Я уже говорил, положением о ШБ предусмотрено, что наши командиры подразделений имели дисциплинарные права и возможности получать очередные воинские звания на ступень выше, чем в обычных войсках. Комвзвода, например, имел права командира роты и звание капитана, комроты — права комбата и звание майора, комбат — права командира дивизии и звание полковника. Такова была особенность штрафбата по его правовой иерархии.
Немного освоившись после долгой разлуки с батальоном, я узнал от помначштаба Николая Гуменюка о гибели в день моего ранения нескольких взводных командиров из других рот, в том числе недавно появившихся в батальоне старшего лейтенанта Пильника, лейтенантов Остапенко и Грачева.
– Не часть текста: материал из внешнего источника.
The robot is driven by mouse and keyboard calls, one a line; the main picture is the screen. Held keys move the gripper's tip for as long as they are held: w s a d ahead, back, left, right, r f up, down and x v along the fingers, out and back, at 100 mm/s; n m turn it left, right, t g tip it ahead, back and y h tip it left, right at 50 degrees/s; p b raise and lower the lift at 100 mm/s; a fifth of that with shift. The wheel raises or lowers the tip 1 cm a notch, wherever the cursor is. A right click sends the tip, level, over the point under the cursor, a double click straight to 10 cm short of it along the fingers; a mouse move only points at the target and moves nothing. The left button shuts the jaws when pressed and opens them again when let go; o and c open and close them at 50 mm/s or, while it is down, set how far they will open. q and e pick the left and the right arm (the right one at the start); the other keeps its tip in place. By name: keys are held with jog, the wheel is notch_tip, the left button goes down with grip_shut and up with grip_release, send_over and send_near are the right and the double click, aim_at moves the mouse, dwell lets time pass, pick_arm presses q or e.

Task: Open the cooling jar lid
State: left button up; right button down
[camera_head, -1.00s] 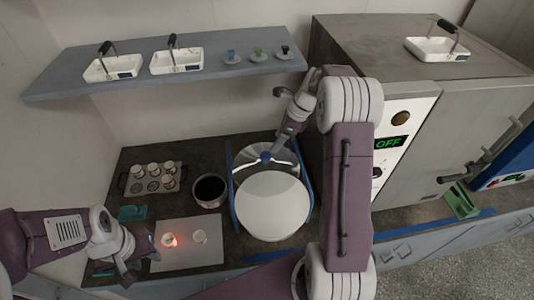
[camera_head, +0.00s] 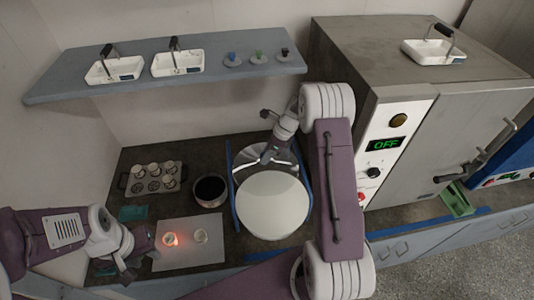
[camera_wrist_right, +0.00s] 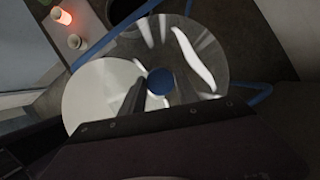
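The cooling jar lid (camera_wrist_right: 217,58) is a clear round disc with a blue knob (camera_wrist_right: 159,82). In the head view the lid (camera_head: 287,156) lies at the back of the large round white jar (camera_head: 272,207), between blue side rails. My right gripper (camera_wrist_right: 161,80) points down over the lid, its two fingers apart on either side of the knob. It also shows in the head view (camera_head: 269,157), where it hides most of the knob. I cannot tell whether the fingers touch the knob. My left gripper (camera_head: 123,268) is low at the left; its fingers are unclear.
A dark-filled pot (camera_head: 209,190) stands left of the jar. A light plate (camera_head: 190,256) holds two small cups, one glowing red. A rack of cups (camera_head: 154,179) is at the left. The furnace (camera_head: 425,90), reading OFF, stands at the right, and a shelf (camera_head: 215,76) is above.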

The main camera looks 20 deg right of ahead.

Тогда же были ранены кроме меня еще 9 офицеров из командного состава. Ранен был в ногу, правда, легко и замкомбата, уже подполковник Кудряшов. Он отказался от госпитализации, хотя даже на короткое время покинуть этот кромешный ад штрафбатовский было надеждой не иметь более тяжелых последствий. Некоторая часть раненых уже возвратилась из госпиталей и медсанбатов, и я был рад снова увидеть друзей Ванюшу Янина и Сережу Сисенкова, залечивших свои, хотя на этот раз и нетяжелые раны.
Успел что-то узнать и о некоторых моих штрафниках. Славный мой командир отделения Пузырей выжил и даже не был ранен, в числе многих восстановлен во всех офицерских правах досрочно как проявивший достойно себя в боях и давно убыл в свою часть. Он и сейчас, уже очень много лет спустя, стоит перед моими глазами — худощавый, подтянутый, четко очерченные губы, аккуратные усики, острый взгляд, собранность во всем, весь в движении. Сожалею, что не сохранил адреса его родственников и не смог восстановить с ним связь.
Ранен был мой заместитель Семен Петров, который смешил всех, кто еще не знал, что указательный палец его левой руки, в результате ранения, полученного до штрафбата, был укорочен на две фаланги. А смешил он тем, что прикладывал этот обрубок к ноздре и делал якобы вращательные движения им. Впечатление этим «фокусом» производил потрясающее! О моем взводном писаре Виноградове и ординарце Жене узнать тогда не удалось. Но, как и мой Пузырей, тогда был досрочно за боевые отличия отчислен из ШБ и восстановлен во всех офицерских правах 231 человек! То есть почти все воевавшие за Брест.
Это еще одно подтверждение того, что кроме «искупления вины кровью», как это образно сказано в приказе «Ни шагу назад!», широко применялось и освобождение от «штрафа» искуплением вины подвигом. Это правило противоречило широко распускаемым слухам о том, что все штрафники — смертники, у них всего два выхода: как правило — смерть, а как счастливое исключение — ранение. Мой попутчик из госпиталя и «сотрапезник» у ксендза, убывая из батальона в свою часть, разыскал меня, показал документы о досрочном восстановлении офицером и… медаль «За отвагу». Рад я был этому очень и еще больше сожалею, что не запомнил ни его фамилии, ни звания. И хотя теперь у меня есть копия приказа, которым 35 штрафников награждены медалью «За отвагу», моя нынешняя память не смогла «зацепиться» ни за одну фамилию.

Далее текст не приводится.